A CNN Money article caught my attention yesterday because it makes the point that Infiniti wants to be like Audi.
Well, of course it does. That’s like saying a high school basketball player wants to grow up to be like Lebron.
The difference here is the high school kid can’t hire Lebron’s coach. Nissan, Infiniti’s parent company, wants so badly to emulate Audi that it has hired the guy who ran Audi in the U.S. for the last 19 years. Doesn’t get much more blatant than that!

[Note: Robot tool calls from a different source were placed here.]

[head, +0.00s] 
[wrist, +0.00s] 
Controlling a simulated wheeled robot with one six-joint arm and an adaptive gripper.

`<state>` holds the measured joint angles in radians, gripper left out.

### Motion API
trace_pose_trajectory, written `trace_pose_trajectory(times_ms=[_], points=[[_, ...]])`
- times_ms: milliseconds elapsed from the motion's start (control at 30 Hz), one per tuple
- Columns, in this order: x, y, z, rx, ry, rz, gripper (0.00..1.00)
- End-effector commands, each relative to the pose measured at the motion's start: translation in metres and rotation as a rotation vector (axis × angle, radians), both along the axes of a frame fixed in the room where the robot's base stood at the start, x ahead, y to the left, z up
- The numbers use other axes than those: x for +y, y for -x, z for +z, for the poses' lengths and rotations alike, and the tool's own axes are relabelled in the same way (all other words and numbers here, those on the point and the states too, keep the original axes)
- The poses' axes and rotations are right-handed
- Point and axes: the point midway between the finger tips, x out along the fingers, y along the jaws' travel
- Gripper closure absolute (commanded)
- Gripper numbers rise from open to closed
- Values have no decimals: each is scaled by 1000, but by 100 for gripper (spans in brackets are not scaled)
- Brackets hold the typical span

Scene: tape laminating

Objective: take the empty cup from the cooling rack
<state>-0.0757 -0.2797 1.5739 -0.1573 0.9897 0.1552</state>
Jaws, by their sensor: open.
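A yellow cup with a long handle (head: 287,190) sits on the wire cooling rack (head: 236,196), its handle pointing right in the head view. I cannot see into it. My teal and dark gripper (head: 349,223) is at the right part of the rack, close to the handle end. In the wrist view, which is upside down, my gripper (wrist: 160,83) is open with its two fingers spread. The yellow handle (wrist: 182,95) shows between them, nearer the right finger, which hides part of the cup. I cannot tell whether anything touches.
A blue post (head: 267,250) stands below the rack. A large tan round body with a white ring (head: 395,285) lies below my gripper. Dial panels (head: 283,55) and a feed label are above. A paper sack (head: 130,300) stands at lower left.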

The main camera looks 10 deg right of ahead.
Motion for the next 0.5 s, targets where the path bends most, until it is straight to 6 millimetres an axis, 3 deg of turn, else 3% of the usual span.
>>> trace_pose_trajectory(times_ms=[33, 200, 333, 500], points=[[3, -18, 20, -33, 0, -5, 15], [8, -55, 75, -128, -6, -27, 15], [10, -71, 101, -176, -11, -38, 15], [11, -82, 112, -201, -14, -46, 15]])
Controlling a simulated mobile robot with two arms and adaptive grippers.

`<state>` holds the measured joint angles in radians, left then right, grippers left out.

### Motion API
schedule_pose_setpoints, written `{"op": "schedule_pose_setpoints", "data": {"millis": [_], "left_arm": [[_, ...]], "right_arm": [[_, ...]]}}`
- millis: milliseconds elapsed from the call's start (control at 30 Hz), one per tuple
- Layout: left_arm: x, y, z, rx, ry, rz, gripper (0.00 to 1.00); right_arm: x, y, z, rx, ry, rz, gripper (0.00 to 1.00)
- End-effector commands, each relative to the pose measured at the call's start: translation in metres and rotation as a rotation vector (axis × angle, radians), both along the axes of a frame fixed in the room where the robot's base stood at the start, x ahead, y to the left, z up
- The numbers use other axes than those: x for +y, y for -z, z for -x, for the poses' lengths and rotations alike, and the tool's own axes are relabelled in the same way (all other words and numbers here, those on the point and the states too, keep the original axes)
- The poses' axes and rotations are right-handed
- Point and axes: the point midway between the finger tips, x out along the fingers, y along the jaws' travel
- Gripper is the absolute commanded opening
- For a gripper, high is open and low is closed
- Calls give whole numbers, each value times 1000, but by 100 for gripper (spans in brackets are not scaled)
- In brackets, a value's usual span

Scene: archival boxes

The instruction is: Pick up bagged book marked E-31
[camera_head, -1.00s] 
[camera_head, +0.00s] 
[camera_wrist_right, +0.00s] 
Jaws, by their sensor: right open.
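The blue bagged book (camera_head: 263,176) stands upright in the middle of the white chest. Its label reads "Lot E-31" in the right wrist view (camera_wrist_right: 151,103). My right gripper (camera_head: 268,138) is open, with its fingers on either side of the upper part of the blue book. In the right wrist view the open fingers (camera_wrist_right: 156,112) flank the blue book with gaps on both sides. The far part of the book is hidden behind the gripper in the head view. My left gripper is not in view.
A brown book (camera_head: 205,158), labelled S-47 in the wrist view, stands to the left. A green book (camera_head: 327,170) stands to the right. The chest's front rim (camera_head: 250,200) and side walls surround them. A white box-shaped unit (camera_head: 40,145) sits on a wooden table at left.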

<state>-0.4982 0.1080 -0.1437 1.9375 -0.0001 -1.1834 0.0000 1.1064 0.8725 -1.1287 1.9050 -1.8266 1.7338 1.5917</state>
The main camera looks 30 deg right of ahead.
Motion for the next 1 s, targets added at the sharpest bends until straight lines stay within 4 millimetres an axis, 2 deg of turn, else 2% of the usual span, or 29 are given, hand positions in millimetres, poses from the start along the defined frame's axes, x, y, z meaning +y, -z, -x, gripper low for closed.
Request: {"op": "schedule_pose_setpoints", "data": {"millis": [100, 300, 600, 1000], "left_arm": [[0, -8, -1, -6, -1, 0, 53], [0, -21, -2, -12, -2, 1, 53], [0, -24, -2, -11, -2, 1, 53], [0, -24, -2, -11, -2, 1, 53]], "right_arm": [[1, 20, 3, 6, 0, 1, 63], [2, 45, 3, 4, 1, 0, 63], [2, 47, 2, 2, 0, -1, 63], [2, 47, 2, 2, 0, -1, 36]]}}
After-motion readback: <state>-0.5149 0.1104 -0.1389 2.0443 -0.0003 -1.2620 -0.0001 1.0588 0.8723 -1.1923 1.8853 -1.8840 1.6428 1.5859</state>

Yes, Audi has seen remarkable growth and success, particularly in the last decade, while Infiniti has struggled to carve a niche for itself the way its arch-nemesis, Lexus, has. But is trying to become a Japanese version of Audi the best way to sell cars?
I’m not so sure.
Audi has reached the stratosphere of automotive luxury and performance by adhering to a simple, in theory, formula: Reduce the number of vehicles produced, minimize discounts and introduce exciting new vehicles that energize the brand and live up to advertised expectations. Doing those things created prestige and commands a high price for Audi. But the formula isn’t guaranteed to work for everyone, all the time.
The man who saved Audi, and now heads up Infiniti, is Johan De Nysschen. According to the CNN article, when employed by the Germans, he
led the resurgence of a troubled Audi after predecessors floundered. He led a methodically planned and executed renaissance of the brand in the U.S. which is likely to be a case study for future automotive executives. Though in its native Europe Audi has long been seen in league with BMW and Mercedes-Benz, in America its perception until recently lagged. De Nysschen was the architect of a grand strategy that remedied that.
Infiniti certainly needs a complete re-do of its perception, not to mention some excitement in the vehicles it offers. I mean, there isn’t even a halo car in the stable to motivate enthusiasts into the brand. That could change, and probably will, with De Nysscehn running things. Could the Infiniti Essence concept do for Infiniti what the R8 did for Audi?
Maybe. While I’m not convinced the Audi formula will work, at least not anytime soon, we can perhaps look forward to a slew of new and revised models on the way from Infiniti. Hopefully, starting with a supercar.
What would it take for you to consider buying a new Infiniti?